L’orto americano
- Autore: Pupi Avati
- Categoria: Narrativa Italiana
- Casa editrice: Solferino Libri
- Anno di pubblicazione: 2023
Partito da una Bologna appena liberata dagli Alleati e giunto a Davenport, nello Stato americano dell’Ohio tra la tarda primavera del 1945 e l’estate del 1946, un ventenne che parla con le fotografie dei parenti defunti, e per questo ha trascorso due anni in un ospedale psichiatrico, occupa temporaneamente un piccolo appartamento affacciato sull’orto confinante con la casa di una famiglia di origini italiane. Il ventenne, protagonista de L’orto americano di Pupi Avati ( Solferino, 2023) è un autore in cerca di personaggi, ha scritto sei romanzi ancora inediti e in Ohio cerca ispirazione per una nuova storia, che sarà il suo romanzo americano. Lo vediamo intento a perimetrare lo spazio della sua nuova casa, posizionare i libri sugli scaffali, allacciare la radio all’antenna del casamento, nel suo nuovo inizio.
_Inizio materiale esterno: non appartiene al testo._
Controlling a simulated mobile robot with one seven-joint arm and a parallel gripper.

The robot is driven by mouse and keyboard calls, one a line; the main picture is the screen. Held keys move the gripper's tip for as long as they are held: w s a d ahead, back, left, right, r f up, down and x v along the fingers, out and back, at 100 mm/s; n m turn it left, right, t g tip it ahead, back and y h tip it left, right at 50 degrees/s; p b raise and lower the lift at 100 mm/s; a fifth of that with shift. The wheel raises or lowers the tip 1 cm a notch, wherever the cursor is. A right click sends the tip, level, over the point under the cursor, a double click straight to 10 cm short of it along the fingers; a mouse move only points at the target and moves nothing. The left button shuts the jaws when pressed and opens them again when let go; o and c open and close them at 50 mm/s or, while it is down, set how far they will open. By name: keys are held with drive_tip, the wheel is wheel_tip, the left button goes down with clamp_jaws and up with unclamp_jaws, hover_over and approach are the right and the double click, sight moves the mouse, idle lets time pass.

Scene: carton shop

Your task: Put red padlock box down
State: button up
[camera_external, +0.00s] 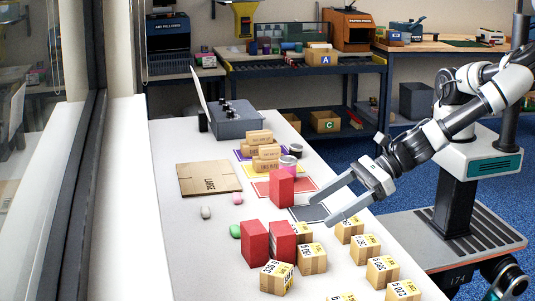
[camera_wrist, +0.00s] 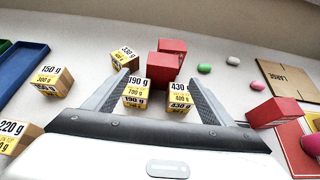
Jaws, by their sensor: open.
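Three plain red boxes are in view, and I cannot read which is the padlock box. One red box (camera_external: 282,187) stands upright at the red mat (camera_external: 262,188); in the wrist view it (camera_wrist: 275,112) is at the right. Two more red boxes, a left one (camera_external: 255,244) and a right one (camera_external: 282,242), stand close together nearer the camera; they show at the top middle of the wrist view (camera_wrist: 160,69). My gripper (camera_external: 320,210) is open and empty above the table's right side, to the right of the box at the red mat. Its fingers also show in the wrist view (camera_wrist: 160,78).
Several weight-marked cartons (camera_external: 381,270) stand along the table's near right side. A dark mat (camera_external: 309,213) lies below my gripper. A flat LARGE carton (camera_external: 208,177), small pink, green and pale objects and stacked cartons (camera_external: 265,160) lie farther left and back.

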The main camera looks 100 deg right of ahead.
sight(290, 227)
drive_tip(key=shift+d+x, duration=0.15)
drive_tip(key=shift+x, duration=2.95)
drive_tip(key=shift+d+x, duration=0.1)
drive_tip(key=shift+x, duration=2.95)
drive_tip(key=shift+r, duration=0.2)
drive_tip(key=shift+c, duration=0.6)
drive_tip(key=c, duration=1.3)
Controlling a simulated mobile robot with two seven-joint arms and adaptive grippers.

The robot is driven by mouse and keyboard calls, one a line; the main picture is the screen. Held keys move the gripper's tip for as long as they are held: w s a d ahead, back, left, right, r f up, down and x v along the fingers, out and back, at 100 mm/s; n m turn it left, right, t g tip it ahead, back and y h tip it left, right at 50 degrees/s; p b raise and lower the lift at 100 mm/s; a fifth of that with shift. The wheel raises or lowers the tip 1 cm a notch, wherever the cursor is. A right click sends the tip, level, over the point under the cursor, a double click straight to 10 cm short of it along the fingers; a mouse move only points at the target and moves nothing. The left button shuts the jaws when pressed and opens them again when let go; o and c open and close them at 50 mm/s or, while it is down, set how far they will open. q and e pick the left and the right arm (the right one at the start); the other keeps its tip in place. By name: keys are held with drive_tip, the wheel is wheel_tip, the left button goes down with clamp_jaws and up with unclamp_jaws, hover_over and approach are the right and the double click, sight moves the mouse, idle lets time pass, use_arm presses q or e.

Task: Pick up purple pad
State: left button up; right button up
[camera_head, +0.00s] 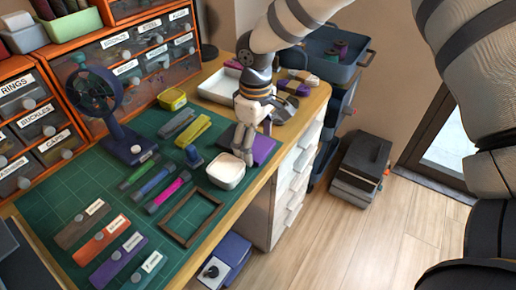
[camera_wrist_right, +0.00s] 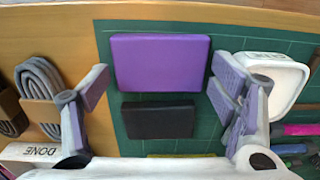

Ben presto l’ordito del suo nuovo romanzo prende il volto e la consistenza di un ricordo, assumendo le fattezze di una ragazza americana di “assoluta bellezza” che un anno prima aveva intravisto dalla soglia di un salone di barbiere a Bologna quando costei si era affacciata per chiedere un’informazione stradale. Un attimo appena, ma fatale, bastante ad innamorarsi di quel volto indimenticabile, e delle infinite possibilità dell’amore, “che sanno creare l’impossibile”. Egli è infatti un ipersensibile flaneur del sentimento amoroso, che vagheggia e coltiva nelle sue fantasticherie con malinconica ossessione come un paese del sentito dire invulvato nel mistero del sesso.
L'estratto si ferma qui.